Usage example - replace Fe with Mn and remove all Li in all structures::

   from pymatgen.alchemy.transmuters import CifTransmuter
   from pymatgen.transformations.standard_transformations import SubstitutionTransformation, RemoveSpeciesTransformation

   trans = []
   trans.append(SubstitutionTransformation({"Fe":"Mn"}))
   trans.append(RemoveSpecieTransformation(["Lu"]))
   transmuter = CifTransmuter.from_filenames(["MultiStructure.cif"], trans)
   structures = transmuter.transformed_structures

pymatgen.matproj.rest - Integration with the Materials Project REST API
=======================================================================

In version 2.0.0 of pymatgen, we introduced one of the most powerful and useful
tools yet - an adaptor to the Materials Project REST API. The Materials Project
REST API (simply Materials API) was introduced to provide a means for
users to programmatically query for materials data. This allows users to
efficiently perform structure manipulation and analyses without going through
the web interface.

In parallel, we have coded in the :mod:`pymatgen.ext.matproj` module a
MPRester, a user-friendly high-level interface to the Materials API to obtain
useful pymatgen objects for further analyses.  To use the Materials API,
your need to first register with the Materials Project and generate your API
key in your dashboard at https://www.materialsproject.org/dashboard. In the
examples below, the user's Materials API key is designated as "USER_API_KEY".

The MPRester provides many convenience methods, but we will just highlight
a few key methods here.

To obtain information on a material with Materials Project Id "mp-1234",
one can use the following::

    from pymatgen.ext.matproj import MPRester
    with MPRester("USER_API_KEY") as m:

        # Structure for material id
        structure = m.get_structure_by_material_id("mp-1234")

        # Dos for material id
        dos = m.get_dos_by_material_id("mp-1234")

        # Bandstructure for material id
        bandstructure = m.get_bandstructure_by_material_id("mp-1234")

The Materials API also allows for query of data by formulas::

    # To get a list of data for all entries having formula Fe2O3
    data = m.get_data("Fe2O3")

    # To get the energies of all entries having formula Fe2O3
    energies = m.get_data("Fe2O3", "energy")

Finally, the MPRester provides methods to obtain all entries in a
chemical system. Combined with the borg framework, this provides a
particularly powerful way to combine one's own calculations with Materials
Project data for analysis. The code below demonstrates the phase stability of
a new calculated material can be determined::

   from pymatgen.ext.matproj import MPRester
   from pymatgen.apps.borg.hive import VaspToComputedEntryDrone
   from pymatgen.apps.borg.queen import BorgQueen
   from pymatgen.entries.compatibility import MaterialsProjectCompatibility
   from pymatgen.analysis.phase_diagram import PhaseDiagram, PDPlotter

   # Assimilate VASP calculations into ComputedEntry object.
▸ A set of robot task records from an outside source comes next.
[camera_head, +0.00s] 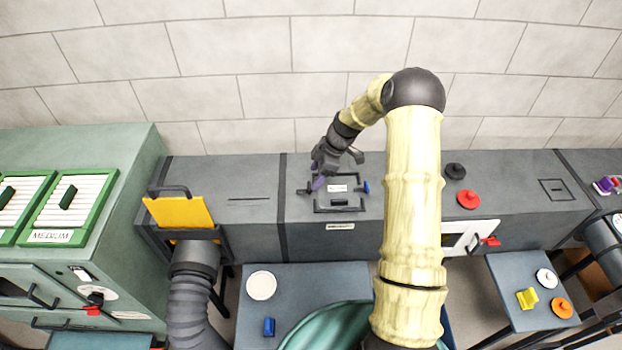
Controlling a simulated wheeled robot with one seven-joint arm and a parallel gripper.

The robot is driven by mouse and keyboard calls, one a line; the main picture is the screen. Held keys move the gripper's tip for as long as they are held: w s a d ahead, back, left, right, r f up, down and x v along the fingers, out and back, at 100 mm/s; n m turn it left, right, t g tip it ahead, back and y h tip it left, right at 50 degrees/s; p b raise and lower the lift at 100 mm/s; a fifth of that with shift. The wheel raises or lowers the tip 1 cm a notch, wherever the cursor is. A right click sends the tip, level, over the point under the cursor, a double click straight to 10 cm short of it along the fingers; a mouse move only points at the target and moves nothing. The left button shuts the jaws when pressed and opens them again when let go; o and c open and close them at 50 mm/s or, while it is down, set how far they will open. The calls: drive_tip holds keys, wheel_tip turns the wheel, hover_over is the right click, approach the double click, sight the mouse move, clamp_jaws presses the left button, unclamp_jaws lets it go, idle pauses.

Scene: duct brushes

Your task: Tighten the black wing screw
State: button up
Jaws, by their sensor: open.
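A small hatch panel (322,208) with a dark frame, white label and black handle lies on top of the grey duct. A small black piece (305,189), which looks like the black wing screw, sits at the panel's left edge. A blue wing screw (366,187) sits at its right edge. My gripper (337,170) is open above the back left part of the panel, its fingers spread. A purple part shows by its left finger, close to the black piece. I cannot tell whether they touch. My gripper hides part of the panel's back edge.
Black (455,171) and red (468,199) round knobs stand on the duct to the right. A yellow flap (179,212) stands at the left. The table (320,275) in front holds a white disc (261,285) and a blue piece (269,327). A brick wall stands behind.

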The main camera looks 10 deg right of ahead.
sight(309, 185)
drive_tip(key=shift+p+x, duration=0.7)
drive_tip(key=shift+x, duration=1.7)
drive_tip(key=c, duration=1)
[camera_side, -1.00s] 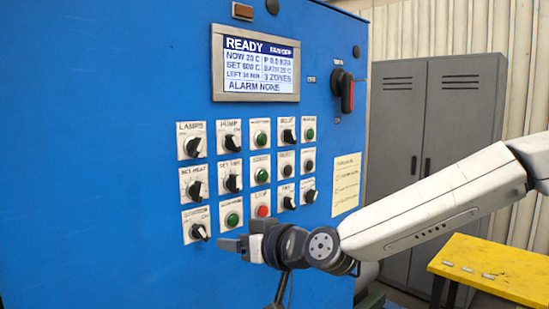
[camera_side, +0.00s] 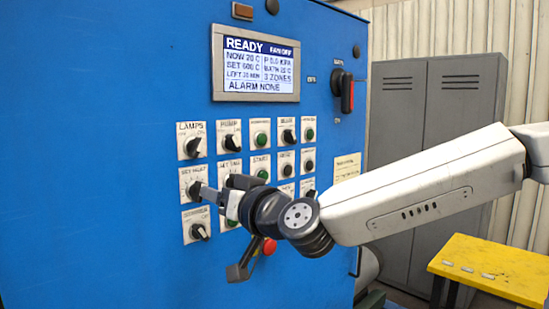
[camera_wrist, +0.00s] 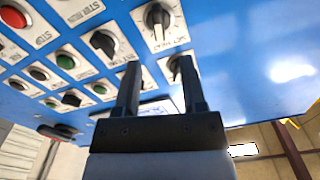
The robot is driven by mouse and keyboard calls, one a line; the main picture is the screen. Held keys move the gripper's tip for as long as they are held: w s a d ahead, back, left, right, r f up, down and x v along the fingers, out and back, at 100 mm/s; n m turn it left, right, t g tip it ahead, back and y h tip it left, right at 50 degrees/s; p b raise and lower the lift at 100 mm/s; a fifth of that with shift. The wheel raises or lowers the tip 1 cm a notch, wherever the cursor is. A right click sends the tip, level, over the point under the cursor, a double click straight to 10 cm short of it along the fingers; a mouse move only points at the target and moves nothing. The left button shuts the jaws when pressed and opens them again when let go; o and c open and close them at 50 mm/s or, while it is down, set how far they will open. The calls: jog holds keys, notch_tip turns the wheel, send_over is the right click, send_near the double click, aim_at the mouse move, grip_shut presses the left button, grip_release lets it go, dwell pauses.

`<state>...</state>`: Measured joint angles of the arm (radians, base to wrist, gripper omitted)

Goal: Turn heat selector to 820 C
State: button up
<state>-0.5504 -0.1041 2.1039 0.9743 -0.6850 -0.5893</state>
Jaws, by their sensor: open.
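The heat selector (camera_side: 192,189), a dark knob on a white plate labelled SET HEAT, is in the left column of the blue panel, middle row. In the wrist view the heat selector (camera_wrist: 158,18) sits at the top, between the lines of the two fingers and beyond their tips. My gripper (camera_side: 222,188) is just right of the knob in the side view, with one fingertip overlapping its plate. In the wrist view my gripper (camera_wrist: 158,70) is open with nothing between the fingers. Contact with the knob cannot be told. The display (camera_side: 257,63) reads READY, NOW 20 C, SET 600 C, ALARM NONE.
The LAMPS knob (camera_side: 193,142) is above the selector and another knob (camera_side: 199,231) is below it. More knobs and buttons stand close on the right, some hidden by my arm. A yellow table (camera_side: 490,267) and grey cabinet (camera_side: 405,120) stand at the right.

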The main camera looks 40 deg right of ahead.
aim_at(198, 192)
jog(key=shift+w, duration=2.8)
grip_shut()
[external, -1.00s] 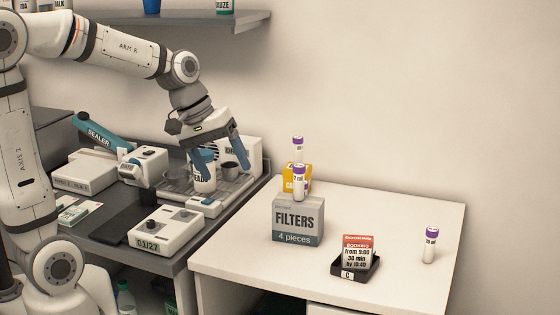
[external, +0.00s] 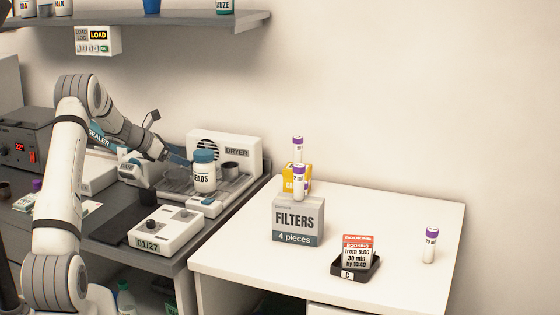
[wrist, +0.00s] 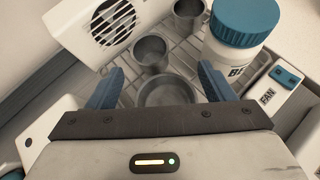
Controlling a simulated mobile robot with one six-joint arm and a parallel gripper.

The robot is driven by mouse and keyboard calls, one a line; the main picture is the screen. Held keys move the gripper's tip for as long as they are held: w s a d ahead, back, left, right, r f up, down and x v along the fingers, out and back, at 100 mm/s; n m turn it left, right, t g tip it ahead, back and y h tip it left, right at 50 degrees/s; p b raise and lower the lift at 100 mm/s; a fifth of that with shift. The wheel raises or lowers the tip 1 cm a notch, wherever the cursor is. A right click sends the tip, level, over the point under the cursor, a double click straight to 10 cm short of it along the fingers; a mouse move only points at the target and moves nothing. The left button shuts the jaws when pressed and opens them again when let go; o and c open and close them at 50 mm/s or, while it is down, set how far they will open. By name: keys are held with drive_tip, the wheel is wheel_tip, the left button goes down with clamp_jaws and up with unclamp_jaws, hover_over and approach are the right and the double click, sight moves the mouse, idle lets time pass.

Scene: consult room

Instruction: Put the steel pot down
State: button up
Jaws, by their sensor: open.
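Small steel pots stand on the wire rack of the dryer. In the wrist view one steel pot (wrist: 150,52) is beyond my fingertips, and another (wrist: 188,14) is farther back beside the bottle. A wider, shallow round steel vessel (wrist: 168,94) lies between and below my fingers, its near part hidden by my gripper body. In the external view one steel pot (external: 231,171) shows right of the bottle. My gripper (wrist: 160,80) is open with nothing held between its blue fingers; in the external view it (external: 178,160) is left of the bottle, partly hidden.
A white bottle with a blue lid (wrist: 238,38) stands close right of my right finger; it also shows in the external view (external: 204,174). The dryer (external: 238,152) stands behind the rack. A FAN switch box (wrist: 272,93) is at right. The white table (external: 400,215) has free room.

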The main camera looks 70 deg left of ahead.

Let's assume that
   # the calculations are for a series of new LixFeyOz phases that we want to
   # know the phase stability.
   drone = VaspToComputedEntryDrone()
   queen = BorgQueen(drone, rootpath=".")
   entries = queen.get_data()

   # Obtain all existing Li-Fe-O phases using the Materials Project REST API
   with MPRester("USER_API_KEY") as m:
       mp_entries = m.get_entries_in_chemsys(["Li", "Fe", "O"])

   # Combined entry from calculated run with Materials Project entries
   entries.extend(mp_entries)

   # Process entries using the MaterialsProjectCompatibility
   compat = MaterialsProjectCompatibility()
   entries = compat.process_entries(entries)

   # Generate and plot Li-Fe-O phase diagram
   pd = PhaseDiagram(entries)
   plotter = PDPlotter(pd)
   plotter.show()

The query method
----------------

For the most flexibility, you can also use the query method of the MPRester.
This method allows any kind of mongo query to be performed on the Materials
Project database. It also supports a simple string syntax with wild cards.
Examples are given below::

   from pymatgen.ext.matproj import MPRester

   with MPRester("USER_API_KEY") as m:

       # Get all energies of materials with formula "*2O".
       results = m.query("*2O", ['energy'])

       # Get the formulas and energies of materials with materials_id mp-1234
       # or with formula FeO.
       results = m.query("FeO mp-1234", ['pretty_formula', 'energy'])

       # Get all compounds of the form ABO3
       results = m.query("**O3", ['pretty_formula', 'energy'])

It is highly recommended that you consult the Materials API documentation at
http://bit.ly/materialsapi, which provides a comprehensive explanation of the
document schema used in the Materials Project and how best to query for the
relevant information you need.

Setting the PMG_MAPI_KEY in the config file
---------------------------------------

MPRester can also read the API key via the pymatgen config file. Simply run::

    pmg config --add PMG_MAPI_KEY <USER_API_KEY>

to add this to the `.pmgrc.yaml`, and you can now call MPRester without any
arguments. This makes it much easier for heavy users of the Materials API to
use MPRester without having to constantly insert their API key in the scripts.